李大統領が韓米同盟を求めたのは、金日成の北韓のためではなかった。大韓民国は、平壤の背後のモスクワと北京、つまり共産圏全体と対決する運命であることが分かったからだ。1954年11月18日に発効したこの条約は期待どおり、大韓民国の安全保障と繁栄の土台となった。米国としても、最も成功した同盟の事例だ。
韓米同盟は発効から63年経ち、最大の試練を迎えている。同盟に重大な亀裂が生じ始めたのは、韓国に偏狭な民族主義の親北政権が登場してからだ。
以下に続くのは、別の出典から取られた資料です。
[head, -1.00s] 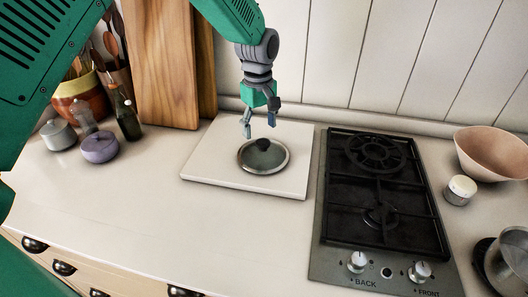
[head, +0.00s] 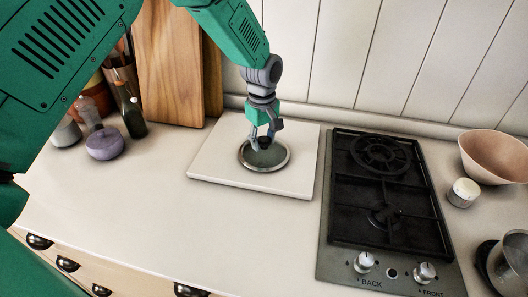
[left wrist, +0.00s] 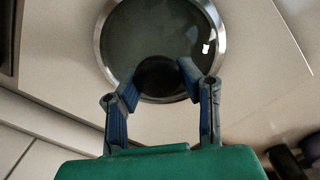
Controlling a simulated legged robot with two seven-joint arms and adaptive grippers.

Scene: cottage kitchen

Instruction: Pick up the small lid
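The small lid (head: 264,158) is round glass with a metal rim and a dark knob. It lies flat on a pale board (head: 215,171) on the counter. My left gripper (head: 263,146) is lowered over the lid, with its fingers at the knob. In the left wrist view the lid (left wrist: 160,30) fills the upper middle. There my left gripper (left wrist: 158,80) has its fingers apart, one on each side of the dark knob (left wrist: 160,77). A small gap seems to show beside the knob, so the fingers look open around it. My right gripper is not in view.
A gas hob (head: 385,200) stands right of the board. A pink bowl (head: 492,157) and a small white jar (head: 463,192) are further right. A purple pot (head: 104,144), a dark bottle (head: 132,113) and upright wooden boards (head: 168,65) stand left. The front counter is clear.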

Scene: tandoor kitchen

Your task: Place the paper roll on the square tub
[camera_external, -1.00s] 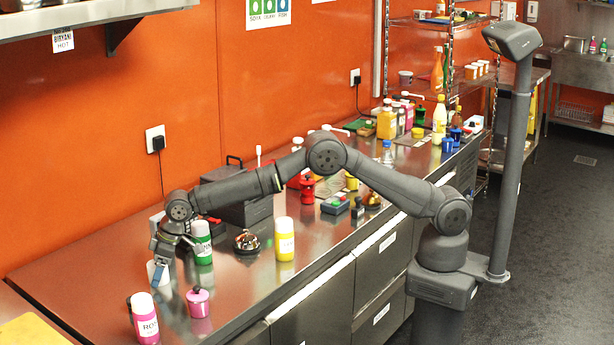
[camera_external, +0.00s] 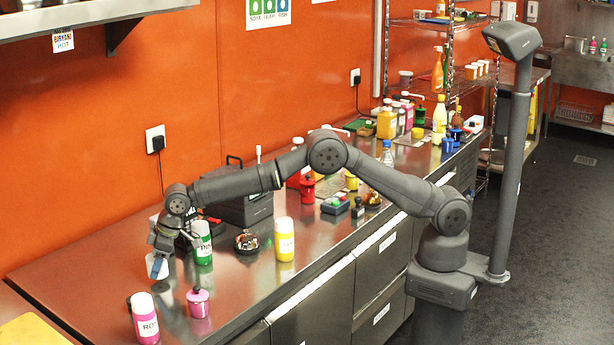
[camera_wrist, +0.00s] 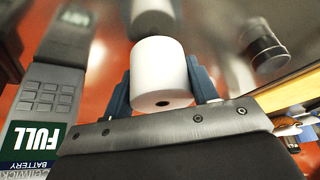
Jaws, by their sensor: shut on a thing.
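The white paper roll (camera_wrist: 162,72) is between the two blue fingers of my gripper (camera_wrist: 165,90) in the wrist view, with the hole in its end facing the camera. In the external view my gripper (camera_external: 158,264) points down near the counter's left end, and the roll (camera_external: 156,267) shows pale between its fingers. The gripper is shut on the roll. It looks just above the counter, and a reflection shows beyond it in the wrist view. I cannot single out the square tub in either view.
A green-labelled bottle (camera_external: 202,243) stands close right of my gripper. A pink bottle (camera_external: 145,320) and pink pot (camera_external: 198,301) stand nearer the front. A bell (camera_external: 246,243) and yellow bottle (camera_external: 284,240) stand farther right. In the wrist view, a grey keypad device (camera_wrist: 48,92) lies at left.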

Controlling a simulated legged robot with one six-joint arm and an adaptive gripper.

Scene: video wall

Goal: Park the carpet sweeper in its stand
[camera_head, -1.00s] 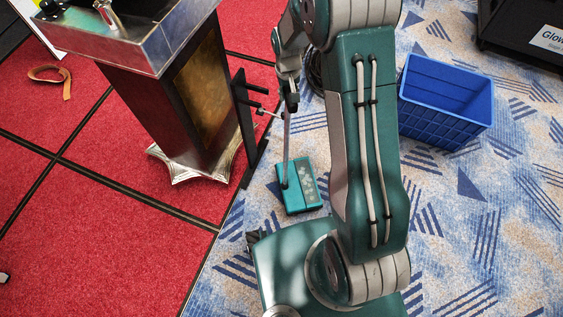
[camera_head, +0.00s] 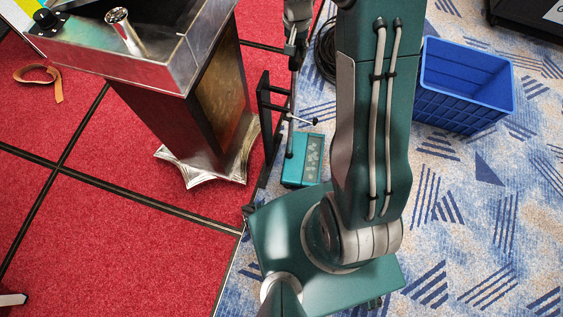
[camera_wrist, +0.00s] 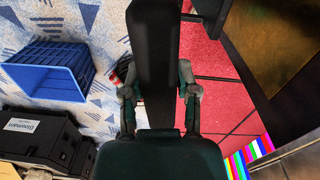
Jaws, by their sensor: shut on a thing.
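The carpet sweeper has a teal head (camera_head: 302,160) with a pale pattern, resting on the blue patterned carpet, and a thin handle (camera_head: 291,105) rising nearly upright. My gripper (camera_head: 296,38) is shut on the upper handle; in the head view the arm partly hides the grip. In the wrist view a broad black part (camera_wrist: 154,60), seemingly the handle grip, lies between the fingers of my gripper (camera_wrist: 158,95). The black stand (camera_head: 267,115) with short prongs is just left of the handle. I cannot tell whether the handle is between the prongs.
A lectern (camera_head: 215,100) with a metal foot stands left of the stand on red carpet. A blue crate (camera_head: 465,88) is to the right and also shows in the wrist view (camera_wrist: 45,75). Black cases (camera_wrist: 40,140) lie beyond. A coiled cable (camera_head: 325,52) is behind my arm.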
平壤側の核開発を本格的に支援した金大中、金正日の弁護人を自任した盧武鉉時代を経て、ICBM(大陸間弾道ミサイル)の実戦配備が最終段階に入った、自由社会の敵・金正恩との連邦制を急ぐ文在寅政権が、政変を通じて登場したためだ。
金正恩は、米国に平和協定締結を要求している。そして、紙にすぎない条約ではなく、真の不可侵条約の保障装置になりうる、米本土に届くICBMの実戦配備を急いでいる。もちろん米国としては、仮に平和協定を締結するとしても、北の核能力の完全破棄が基本条件となる。
中国は金正恩の核戦略を全面支援している。李承晩大統領が憂慮したとおり、中国共産党が大韓民国の未来を拒んでいる。
問題は、当事者である韓国だ。文政権は、国民の多数が支持するTHAAD(高高度防衛システム)配備をサボタージュし、中国の顔色をうかがっている。さらに金正恩体制の崩壊を望まず、人為的な統一を推進しないとまで言い放った。
文政権は、韓米同盟の維持・強化より、韓米同盟の破棄を求める中国側との関係を重視し、米国が自国の安全を護る対応措置にまで異を唱えている。